Given Jupiter’s colossal size, it effectively clears its orbital path of material, including small debris referred to as “pebbles.” This poses a challenge for moon formation, as there is less small material available. One hypothesis suggests that moons may form from tiny dust particles that can enter the CJD without being disrupted by Jupiter’s gravity. Another possibility is “planetesimal capture,” where a larger object that could have developed into a planet becomes a moon instead.
The Galilean moons themselves exhibit characteristics that could provide insights into their formation. For instance, Callisto does not resonate with Jupiter like the other three moons. This has led to speculation that Callisto may have formed under different conditions or experienced an impact that altered its trajectory. Additionally, Callisto is only partially differentiated, indicating it has not completed its formation process, which could lead it to resemble its fellow moons in the future.

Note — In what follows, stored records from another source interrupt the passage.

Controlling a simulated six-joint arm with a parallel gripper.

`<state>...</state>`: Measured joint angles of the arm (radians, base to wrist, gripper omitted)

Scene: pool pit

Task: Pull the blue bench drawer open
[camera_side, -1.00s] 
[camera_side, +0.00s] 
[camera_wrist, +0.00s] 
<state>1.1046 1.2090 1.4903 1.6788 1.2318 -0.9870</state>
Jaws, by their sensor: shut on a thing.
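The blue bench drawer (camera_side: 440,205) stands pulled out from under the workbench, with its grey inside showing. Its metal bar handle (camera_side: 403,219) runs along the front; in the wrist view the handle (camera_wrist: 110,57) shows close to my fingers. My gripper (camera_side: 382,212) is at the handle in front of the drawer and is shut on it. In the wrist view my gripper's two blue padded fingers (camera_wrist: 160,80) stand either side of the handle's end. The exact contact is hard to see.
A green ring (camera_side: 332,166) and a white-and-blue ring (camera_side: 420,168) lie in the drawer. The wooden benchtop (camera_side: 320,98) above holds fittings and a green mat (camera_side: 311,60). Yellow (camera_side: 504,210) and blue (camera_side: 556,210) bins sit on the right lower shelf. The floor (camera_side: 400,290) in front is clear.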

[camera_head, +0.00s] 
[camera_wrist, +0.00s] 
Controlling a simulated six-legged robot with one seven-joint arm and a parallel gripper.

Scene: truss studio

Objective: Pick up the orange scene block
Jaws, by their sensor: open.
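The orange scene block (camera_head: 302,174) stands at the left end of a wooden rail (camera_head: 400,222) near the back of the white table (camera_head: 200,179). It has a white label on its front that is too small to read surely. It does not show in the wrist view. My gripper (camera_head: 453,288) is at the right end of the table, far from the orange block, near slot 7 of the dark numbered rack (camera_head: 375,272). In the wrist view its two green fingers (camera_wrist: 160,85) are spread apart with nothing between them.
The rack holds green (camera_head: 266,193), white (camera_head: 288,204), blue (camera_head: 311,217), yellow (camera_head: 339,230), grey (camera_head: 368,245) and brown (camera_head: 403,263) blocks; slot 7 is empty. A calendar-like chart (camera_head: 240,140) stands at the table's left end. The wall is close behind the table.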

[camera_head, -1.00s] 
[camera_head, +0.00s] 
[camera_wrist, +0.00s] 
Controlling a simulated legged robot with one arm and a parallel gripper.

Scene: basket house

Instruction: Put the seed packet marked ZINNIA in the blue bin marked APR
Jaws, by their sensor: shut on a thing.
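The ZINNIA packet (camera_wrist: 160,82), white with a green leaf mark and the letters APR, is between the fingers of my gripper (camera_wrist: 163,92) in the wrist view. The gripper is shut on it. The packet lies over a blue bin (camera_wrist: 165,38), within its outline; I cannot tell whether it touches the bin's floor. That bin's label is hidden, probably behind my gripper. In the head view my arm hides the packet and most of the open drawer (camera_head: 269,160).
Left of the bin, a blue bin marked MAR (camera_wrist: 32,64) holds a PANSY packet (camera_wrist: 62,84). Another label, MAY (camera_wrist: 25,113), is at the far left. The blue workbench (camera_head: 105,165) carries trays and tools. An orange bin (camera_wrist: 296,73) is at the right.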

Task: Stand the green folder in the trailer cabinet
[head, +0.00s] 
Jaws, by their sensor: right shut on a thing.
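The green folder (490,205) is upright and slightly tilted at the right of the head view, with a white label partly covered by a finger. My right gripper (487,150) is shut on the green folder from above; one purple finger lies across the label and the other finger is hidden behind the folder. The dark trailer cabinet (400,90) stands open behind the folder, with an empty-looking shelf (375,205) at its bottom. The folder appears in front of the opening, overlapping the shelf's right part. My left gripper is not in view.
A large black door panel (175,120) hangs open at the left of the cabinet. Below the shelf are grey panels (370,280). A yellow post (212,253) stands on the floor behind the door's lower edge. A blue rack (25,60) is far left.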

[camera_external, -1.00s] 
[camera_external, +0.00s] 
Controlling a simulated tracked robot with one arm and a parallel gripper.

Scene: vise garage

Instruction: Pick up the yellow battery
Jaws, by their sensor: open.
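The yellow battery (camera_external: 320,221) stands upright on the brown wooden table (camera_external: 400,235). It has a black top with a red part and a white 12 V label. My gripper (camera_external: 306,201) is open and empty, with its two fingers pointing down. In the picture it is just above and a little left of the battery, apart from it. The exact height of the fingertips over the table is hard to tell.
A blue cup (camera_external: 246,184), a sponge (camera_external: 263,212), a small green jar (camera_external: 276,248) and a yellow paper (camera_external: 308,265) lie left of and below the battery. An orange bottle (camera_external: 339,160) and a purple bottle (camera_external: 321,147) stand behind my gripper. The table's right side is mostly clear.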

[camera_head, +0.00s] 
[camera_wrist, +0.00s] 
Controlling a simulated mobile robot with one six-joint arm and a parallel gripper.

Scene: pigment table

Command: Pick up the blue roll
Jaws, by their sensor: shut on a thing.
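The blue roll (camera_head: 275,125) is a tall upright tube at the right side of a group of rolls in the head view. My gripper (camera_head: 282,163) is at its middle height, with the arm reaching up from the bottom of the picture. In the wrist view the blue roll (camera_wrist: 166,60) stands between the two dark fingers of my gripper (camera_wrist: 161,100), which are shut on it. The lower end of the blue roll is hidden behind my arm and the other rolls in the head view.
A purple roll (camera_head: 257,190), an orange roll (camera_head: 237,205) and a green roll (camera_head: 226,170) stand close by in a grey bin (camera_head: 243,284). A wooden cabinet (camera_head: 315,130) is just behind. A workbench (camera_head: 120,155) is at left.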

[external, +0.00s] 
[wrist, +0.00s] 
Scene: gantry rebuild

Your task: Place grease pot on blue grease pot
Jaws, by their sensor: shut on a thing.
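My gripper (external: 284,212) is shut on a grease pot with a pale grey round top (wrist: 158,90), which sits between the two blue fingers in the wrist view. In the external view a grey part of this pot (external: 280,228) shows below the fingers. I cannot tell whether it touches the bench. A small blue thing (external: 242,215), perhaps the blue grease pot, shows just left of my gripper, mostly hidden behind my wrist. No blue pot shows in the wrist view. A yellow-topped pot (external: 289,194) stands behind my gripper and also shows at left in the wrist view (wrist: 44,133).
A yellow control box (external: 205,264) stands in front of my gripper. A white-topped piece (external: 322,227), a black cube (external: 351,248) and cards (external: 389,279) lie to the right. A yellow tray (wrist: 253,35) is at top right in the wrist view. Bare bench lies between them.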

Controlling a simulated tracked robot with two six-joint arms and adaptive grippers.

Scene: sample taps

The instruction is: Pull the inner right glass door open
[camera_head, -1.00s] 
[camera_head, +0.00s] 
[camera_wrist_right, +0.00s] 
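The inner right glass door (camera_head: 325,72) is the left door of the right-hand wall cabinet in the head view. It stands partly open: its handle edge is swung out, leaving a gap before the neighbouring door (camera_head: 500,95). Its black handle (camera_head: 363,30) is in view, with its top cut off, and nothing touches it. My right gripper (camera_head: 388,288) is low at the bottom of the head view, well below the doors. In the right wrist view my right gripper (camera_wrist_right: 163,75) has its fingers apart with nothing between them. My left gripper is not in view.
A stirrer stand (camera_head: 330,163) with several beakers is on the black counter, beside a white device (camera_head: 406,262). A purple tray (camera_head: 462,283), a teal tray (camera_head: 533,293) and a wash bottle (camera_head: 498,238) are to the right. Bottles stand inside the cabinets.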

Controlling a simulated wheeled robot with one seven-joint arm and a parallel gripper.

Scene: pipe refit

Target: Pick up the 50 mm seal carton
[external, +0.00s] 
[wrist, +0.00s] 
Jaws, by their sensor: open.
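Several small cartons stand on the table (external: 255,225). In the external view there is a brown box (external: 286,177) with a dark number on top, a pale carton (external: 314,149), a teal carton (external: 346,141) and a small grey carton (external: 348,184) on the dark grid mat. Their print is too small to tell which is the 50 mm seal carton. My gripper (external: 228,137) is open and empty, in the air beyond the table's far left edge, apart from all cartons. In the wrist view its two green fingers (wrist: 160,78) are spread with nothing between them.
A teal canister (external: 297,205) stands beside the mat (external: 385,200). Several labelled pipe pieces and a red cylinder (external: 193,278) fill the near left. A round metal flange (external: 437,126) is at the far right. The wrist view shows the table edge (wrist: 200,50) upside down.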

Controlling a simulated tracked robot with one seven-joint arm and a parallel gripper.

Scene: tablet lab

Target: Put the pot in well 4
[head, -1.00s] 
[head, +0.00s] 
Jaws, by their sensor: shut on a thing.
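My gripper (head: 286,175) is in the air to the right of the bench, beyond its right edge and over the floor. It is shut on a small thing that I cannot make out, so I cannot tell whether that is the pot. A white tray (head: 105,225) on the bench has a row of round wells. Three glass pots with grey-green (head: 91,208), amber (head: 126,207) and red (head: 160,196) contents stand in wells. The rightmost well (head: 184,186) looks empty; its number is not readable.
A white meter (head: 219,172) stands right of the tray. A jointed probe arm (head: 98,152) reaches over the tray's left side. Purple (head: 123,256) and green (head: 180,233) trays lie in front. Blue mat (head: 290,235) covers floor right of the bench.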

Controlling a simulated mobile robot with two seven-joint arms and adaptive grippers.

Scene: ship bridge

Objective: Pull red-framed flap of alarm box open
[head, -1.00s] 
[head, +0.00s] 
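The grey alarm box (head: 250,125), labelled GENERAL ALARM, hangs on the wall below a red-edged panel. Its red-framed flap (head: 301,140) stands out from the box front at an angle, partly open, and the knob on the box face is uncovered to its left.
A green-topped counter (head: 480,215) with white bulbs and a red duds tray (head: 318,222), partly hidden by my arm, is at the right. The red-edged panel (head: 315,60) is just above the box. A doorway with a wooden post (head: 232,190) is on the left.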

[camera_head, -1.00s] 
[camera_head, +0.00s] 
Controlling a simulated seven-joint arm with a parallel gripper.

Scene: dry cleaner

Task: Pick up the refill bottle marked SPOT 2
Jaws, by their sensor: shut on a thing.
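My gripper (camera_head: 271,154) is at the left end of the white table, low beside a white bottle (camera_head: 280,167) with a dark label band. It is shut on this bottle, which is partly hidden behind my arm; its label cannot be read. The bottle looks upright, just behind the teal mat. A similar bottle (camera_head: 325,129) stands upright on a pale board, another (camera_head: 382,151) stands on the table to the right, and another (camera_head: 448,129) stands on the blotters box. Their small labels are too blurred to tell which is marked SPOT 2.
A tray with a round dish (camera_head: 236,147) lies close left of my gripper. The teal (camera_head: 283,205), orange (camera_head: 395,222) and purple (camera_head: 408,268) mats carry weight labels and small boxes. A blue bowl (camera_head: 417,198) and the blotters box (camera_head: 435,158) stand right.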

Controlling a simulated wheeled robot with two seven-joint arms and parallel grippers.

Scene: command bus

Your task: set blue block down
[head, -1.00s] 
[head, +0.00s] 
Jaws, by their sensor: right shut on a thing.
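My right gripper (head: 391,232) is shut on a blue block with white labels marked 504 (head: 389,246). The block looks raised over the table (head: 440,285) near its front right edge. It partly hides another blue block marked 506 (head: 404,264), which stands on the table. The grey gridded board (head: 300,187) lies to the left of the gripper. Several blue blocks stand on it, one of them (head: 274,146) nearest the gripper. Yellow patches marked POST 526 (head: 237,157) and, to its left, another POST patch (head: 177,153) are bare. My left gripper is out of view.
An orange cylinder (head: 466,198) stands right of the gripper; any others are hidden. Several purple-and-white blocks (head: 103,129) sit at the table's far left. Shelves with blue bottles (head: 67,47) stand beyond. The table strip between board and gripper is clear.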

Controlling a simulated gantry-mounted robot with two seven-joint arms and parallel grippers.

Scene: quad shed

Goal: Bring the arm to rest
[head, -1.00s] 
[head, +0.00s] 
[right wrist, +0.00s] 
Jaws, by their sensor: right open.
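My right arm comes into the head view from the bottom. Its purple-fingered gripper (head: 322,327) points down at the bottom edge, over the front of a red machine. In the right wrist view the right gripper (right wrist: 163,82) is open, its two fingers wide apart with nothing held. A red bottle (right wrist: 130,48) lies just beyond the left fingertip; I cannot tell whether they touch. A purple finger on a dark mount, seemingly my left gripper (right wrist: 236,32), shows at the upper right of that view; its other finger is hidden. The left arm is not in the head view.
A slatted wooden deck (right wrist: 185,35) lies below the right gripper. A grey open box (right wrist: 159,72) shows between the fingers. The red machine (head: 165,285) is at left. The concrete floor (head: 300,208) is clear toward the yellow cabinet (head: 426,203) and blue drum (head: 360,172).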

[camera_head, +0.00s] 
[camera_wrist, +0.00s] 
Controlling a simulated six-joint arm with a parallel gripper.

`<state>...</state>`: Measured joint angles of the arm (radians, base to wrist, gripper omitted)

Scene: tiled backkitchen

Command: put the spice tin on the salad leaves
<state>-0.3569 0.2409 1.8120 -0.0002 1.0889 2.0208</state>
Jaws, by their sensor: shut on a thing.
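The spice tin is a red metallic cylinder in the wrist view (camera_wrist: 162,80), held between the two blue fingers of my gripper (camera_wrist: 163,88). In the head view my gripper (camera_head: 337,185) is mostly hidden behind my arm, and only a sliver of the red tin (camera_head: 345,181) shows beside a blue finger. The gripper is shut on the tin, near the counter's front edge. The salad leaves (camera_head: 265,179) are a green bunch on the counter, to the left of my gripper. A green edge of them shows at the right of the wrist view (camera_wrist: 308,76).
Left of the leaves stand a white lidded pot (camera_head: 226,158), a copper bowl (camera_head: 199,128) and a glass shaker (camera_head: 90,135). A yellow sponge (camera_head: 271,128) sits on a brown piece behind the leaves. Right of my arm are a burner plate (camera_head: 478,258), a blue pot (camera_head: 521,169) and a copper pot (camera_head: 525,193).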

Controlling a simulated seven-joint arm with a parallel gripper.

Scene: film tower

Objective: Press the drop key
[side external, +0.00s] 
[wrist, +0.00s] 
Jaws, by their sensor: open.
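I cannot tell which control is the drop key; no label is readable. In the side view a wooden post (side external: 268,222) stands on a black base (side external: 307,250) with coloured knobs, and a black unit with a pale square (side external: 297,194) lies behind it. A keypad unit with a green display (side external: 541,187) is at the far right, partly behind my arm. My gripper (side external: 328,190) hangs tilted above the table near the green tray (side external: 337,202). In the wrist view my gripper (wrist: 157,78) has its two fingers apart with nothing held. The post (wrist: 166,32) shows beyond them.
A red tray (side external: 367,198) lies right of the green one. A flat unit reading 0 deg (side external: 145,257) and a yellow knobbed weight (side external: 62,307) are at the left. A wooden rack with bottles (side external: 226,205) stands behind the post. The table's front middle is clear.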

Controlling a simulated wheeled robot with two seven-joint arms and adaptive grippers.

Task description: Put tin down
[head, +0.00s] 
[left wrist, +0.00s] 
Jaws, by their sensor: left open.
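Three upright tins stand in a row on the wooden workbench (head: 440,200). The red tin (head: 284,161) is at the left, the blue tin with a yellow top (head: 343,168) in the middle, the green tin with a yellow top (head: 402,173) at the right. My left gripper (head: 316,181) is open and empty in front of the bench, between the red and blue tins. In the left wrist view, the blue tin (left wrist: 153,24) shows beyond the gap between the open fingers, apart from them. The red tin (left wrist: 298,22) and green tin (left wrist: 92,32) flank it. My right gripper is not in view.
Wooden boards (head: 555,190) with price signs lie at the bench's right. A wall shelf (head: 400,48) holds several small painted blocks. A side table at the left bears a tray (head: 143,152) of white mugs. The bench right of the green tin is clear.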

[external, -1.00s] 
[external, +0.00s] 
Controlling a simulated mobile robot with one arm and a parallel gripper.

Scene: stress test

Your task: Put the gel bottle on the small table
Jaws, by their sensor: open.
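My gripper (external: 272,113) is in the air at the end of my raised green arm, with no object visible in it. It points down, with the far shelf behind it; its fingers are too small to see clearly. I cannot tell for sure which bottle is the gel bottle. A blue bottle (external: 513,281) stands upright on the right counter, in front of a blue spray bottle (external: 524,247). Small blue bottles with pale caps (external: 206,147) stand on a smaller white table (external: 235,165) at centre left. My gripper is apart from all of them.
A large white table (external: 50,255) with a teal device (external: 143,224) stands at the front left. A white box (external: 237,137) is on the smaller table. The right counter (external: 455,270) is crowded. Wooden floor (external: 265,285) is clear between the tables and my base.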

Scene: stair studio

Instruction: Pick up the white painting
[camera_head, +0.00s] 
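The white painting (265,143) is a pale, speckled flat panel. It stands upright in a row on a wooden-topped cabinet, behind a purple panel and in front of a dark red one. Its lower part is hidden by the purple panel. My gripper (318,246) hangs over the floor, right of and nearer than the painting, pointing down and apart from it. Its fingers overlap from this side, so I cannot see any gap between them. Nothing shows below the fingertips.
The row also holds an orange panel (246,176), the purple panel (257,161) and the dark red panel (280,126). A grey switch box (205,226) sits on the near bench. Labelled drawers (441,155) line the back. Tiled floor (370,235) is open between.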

Despite these insights, many questions about the formation of large moon systems remain unanswered. The upcoming Jupiter Icy Moon Explorer (JUICE) mission is expected to provide valuable data to address these questions. However, it will still yield only one or two data sets, highlighting the challenges researchers face in understanding moon formation.
Until advancements in exoplanet-hunting telescopes allow for the discovery of exomoons at a similar rate to that of planets, many theories regarding the formation of moon systems will remain largely untested. The data that will eventually emerge will be key to deepening our comprehension of not only the Galilean moons but also the broader dynamics of our solar system.